If you're old enough, you might have a childhood memory as I do of suffering a minor burn or a scald only to have some well-meaning grandparent or great aunt or uncle come at you waving a stick of butter to rub on your ouchie like you were an ear of roasted corn. Believe it or not, for generations, butter was a go-to first-aid treatment for a burn. Now, we know that grease traps heat and can make a burn even worse. Running cold water over the spot for 10-20 minutes cools the injury and relieves pain better than sealing the burn in cholesterol. But even though that particular myth was first debunked in the early 1960s, a lot of well-intentioned people had a hard time accepting that it was wrong and so, for decades after, it wasn't unusual for kids to get a burn treated by Land O' Lakes-wielding granny because myths are simply ridiculously resistant to facts and data to the contrary.


So it is with stress. Stress is everywhere. Everyone has it. It's all bad. It has to be managed. You need work-life balance or mindfulness, or relaxation techniques. Right? Well, actually, no. Or at least, not necessarily. More recent research on the stress response is making us rethink what we know but what ain't necessarily so. Here are 5 of the most stubbornly pervasive stress myths and what new research actually shows:

MYTH 1

  1. YOU MUST MANAGE YOUR STRESS According to a Stanford University report, just the attempt to manage, avoid or eliminate stress can make it worse. Instead, shift your mindset to EMBRACING your stress as a sign that you live a productive and meaningful life. Just changing your beliefs from thinking of stress as a harmful experience lowers the chance that you'll cope with it using unhealthy response choices like avoidance and procrastination (which in turn just creates even more stress). Seeing it an "I got this" experience can lower your anxiety and increase your coping resources.

    MYTH 2

  2. DON'T SWEAT THE SMALL STUFF - New research shows that people who have a strong initial physiological reaction to stress (i.e. sweating the small stuff) show better long-term adaptation and that can protect against future PTSD and burnout.

    MYTH 3

  3. STRESS DESTROYS HAPPINESS - Chronic distress is harmful but did you know that people with relatively high levels of stress also report some of the highest levels of life satisfaction? Because when that stress is related to a strong sense of purpose and is aligned with what they believe in their ability to cope, they tend to thrive. That stress, known as eustress, can be a sign of a challenging but meaningful life.

    MYTH 4

  4. USE MINDFULNESS IN THE MOMENT - Even though mindfulness can be a good relaxation tool that has long-term benefits, practicing mindfulness techniques in stressful moments can actually increase it by deliberately focusing on the stressor. Practice mindfulness but with the intention of accepting your stress in a healthier way rather than with the intention of eliminating it.

    MYTH 5

  5. YOU NEED TO RELAX - Forcing relaxation techniques like meditation and deep breathing in moments of acute stress can create a "should" mentality ("I should be calmer") that can make matters even worse for you. Alternatively, physical exercise or even tackling a problem directly yields better stress-relieving results.
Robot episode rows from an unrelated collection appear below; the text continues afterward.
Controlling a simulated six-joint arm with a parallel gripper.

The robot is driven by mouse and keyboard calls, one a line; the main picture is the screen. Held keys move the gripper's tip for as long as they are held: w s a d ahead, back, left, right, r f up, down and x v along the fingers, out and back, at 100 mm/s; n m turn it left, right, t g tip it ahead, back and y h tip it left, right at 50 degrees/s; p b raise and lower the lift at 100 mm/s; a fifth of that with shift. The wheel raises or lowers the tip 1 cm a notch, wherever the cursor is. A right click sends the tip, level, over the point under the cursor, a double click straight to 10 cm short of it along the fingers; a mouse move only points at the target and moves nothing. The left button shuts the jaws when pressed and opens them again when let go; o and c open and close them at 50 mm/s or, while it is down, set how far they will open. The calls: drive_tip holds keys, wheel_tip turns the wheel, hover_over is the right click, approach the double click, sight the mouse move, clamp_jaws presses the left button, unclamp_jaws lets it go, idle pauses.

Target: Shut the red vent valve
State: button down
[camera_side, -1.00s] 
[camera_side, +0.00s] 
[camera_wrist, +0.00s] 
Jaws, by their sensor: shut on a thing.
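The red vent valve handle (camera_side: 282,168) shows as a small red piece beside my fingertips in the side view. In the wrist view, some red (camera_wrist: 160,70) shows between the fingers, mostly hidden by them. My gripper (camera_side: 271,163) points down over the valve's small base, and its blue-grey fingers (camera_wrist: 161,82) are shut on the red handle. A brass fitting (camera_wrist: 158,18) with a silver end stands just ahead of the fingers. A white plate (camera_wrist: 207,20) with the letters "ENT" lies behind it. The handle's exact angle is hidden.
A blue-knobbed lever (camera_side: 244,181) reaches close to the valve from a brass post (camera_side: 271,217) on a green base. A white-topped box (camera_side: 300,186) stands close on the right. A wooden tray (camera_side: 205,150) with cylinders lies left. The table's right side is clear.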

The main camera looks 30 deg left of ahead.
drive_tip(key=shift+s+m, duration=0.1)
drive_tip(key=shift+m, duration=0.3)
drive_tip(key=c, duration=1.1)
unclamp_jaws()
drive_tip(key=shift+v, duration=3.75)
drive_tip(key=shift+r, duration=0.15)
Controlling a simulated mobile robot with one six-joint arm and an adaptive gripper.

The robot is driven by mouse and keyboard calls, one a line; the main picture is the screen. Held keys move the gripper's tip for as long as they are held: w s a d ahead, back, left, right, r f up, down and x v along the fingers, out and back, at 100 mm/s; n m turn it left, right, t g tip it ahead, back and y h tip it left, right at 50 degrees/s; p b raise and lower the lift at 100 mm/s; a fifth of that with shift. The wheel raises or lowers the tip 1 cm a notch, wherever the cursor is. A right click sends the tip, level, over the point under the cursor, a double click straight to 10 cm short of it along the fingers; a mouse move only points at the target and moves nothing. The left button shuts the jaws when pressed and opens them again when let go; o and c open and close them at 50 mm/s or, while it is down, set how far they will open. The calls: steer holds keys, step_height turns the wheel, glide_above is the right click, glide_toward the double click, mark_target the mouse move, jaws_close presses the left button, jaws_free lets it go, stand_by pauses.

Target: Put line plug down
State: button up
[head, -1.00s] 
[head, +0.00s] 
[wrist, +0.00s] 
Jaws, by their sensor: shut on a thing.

The bottom line is that stress and our relationship to it is a lot more complicated than we might have been taught. Thinking of stress as an enemy to be conquered can lead you to efforts that are either doomed to failure or that result in the exact opposite of your intention. Stress is best understood as simply a relationship between the demands you face and the resources that you believe you possess to meet them. If you say that your demands are high but you're convinced that you have the ability and tools to handle them, not only is your stress experience destructive distress, it's likely a source of life enhancing eustress. Now you can update your own stress first-aid kit and tell the less enlightened around you that you got this and that they can put their butter back in the fridge where it belongs.